* **TASK TO CARRY OUT**:
Leave the pictures out and quote only the lines from the one with "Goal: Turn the" down to the end of the listing below.

* **SOURCE DATA**:
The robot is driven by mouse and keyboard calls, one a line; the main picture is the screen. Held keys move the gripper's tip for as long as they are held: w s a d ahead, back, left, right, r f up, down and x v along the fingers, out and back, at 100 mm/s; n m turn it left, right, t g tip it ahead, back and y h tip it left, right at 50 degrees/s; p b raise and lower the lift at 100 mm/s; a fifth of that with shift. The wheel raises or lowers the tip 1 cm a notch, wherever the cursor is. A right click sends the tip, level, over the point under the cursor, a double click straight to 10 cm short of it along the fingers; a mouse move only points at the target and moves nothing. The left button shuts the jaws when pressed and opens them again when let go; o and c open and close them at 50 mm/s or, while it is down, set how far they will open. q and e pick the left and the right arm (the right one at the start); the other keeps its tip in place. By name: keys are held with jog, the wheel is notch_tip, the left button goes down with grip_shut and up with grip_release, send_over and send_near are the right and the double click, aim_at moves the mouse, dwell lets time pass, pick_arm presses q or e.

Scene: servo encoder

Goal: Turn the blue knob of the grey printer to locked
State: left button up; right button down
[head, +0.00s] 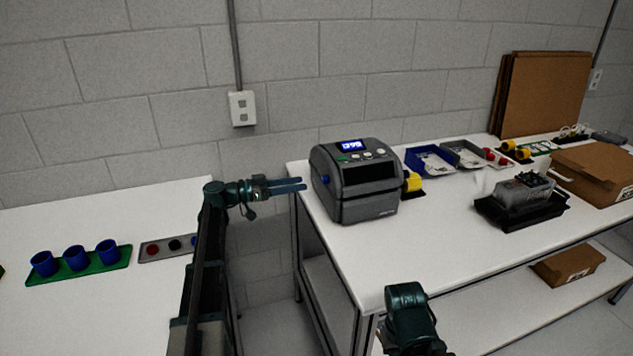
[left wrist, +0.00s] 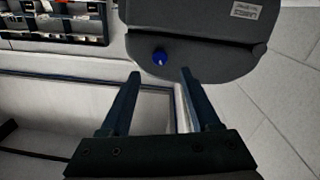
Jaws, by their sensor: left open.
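The grey printer (head: 355,180) stands on the left end of the white table, its small display lit. Its blue knob (head: 326,179) is on the printer's left side, and shows in the left wrist view (left wrist: 159,58) with a small pale mark on it. My left gripper (head: 304,185) is open and empty, pointing at that side of the printer, just left of the knob. In the left wrist view its two fingertips (left wrist: 160,73) are apart, with the knob beyond them, between their lines. My right arm shows at the bottom of the head view; its fingers are not visible.
A yellow part (head: 413,182) sits at the printer's right side. Blue and grey bins (head: 430,160) and a black tray (head: 522,212) stand farther right. Another white table (head: 100,305) at left holds blue cups (head: 74,258). A gap separates the tables.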

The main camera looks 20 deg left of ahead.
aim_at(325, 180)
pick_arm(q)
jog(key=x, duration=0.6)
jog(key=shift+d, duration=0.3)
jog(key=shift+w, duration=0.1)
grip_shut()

* **FULL RESPONSE**:
Goal: Turn the blue knob of the grey printer to locked
State: left button up; right button down
[head, +0.00s] 
[left wrist, +0.00s] 
Jaws, by their sensor: left open.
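The grey printer (head: 355,180) stands on the left end of the white table, its small display lit. Its blue knob (head: 326,179) is on the printer's left side, and shows in the left wrist view (left wrist: 159,58) with a small pale mark on it. My left gripper (head: 304,185) is open and empty, pointing at that side of the printer, just left of the knob. In the left wrist view its two fingertips (left wrist: 160,73) are apart, with the knob beyond them, between their lines. My right arm shows at the bottom of the head view; its fingers are not visible.
A yellow part (head: 413,182) sits at the printer's right side. Blue and grey bins (head: 430,160) and a black tray (head: 522,212) stand farther right. Another white table (head: 100,305) at left holds blue cups (head: 74,258). A gap separates the tables.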

The main camera looks 20 deg left of ahead.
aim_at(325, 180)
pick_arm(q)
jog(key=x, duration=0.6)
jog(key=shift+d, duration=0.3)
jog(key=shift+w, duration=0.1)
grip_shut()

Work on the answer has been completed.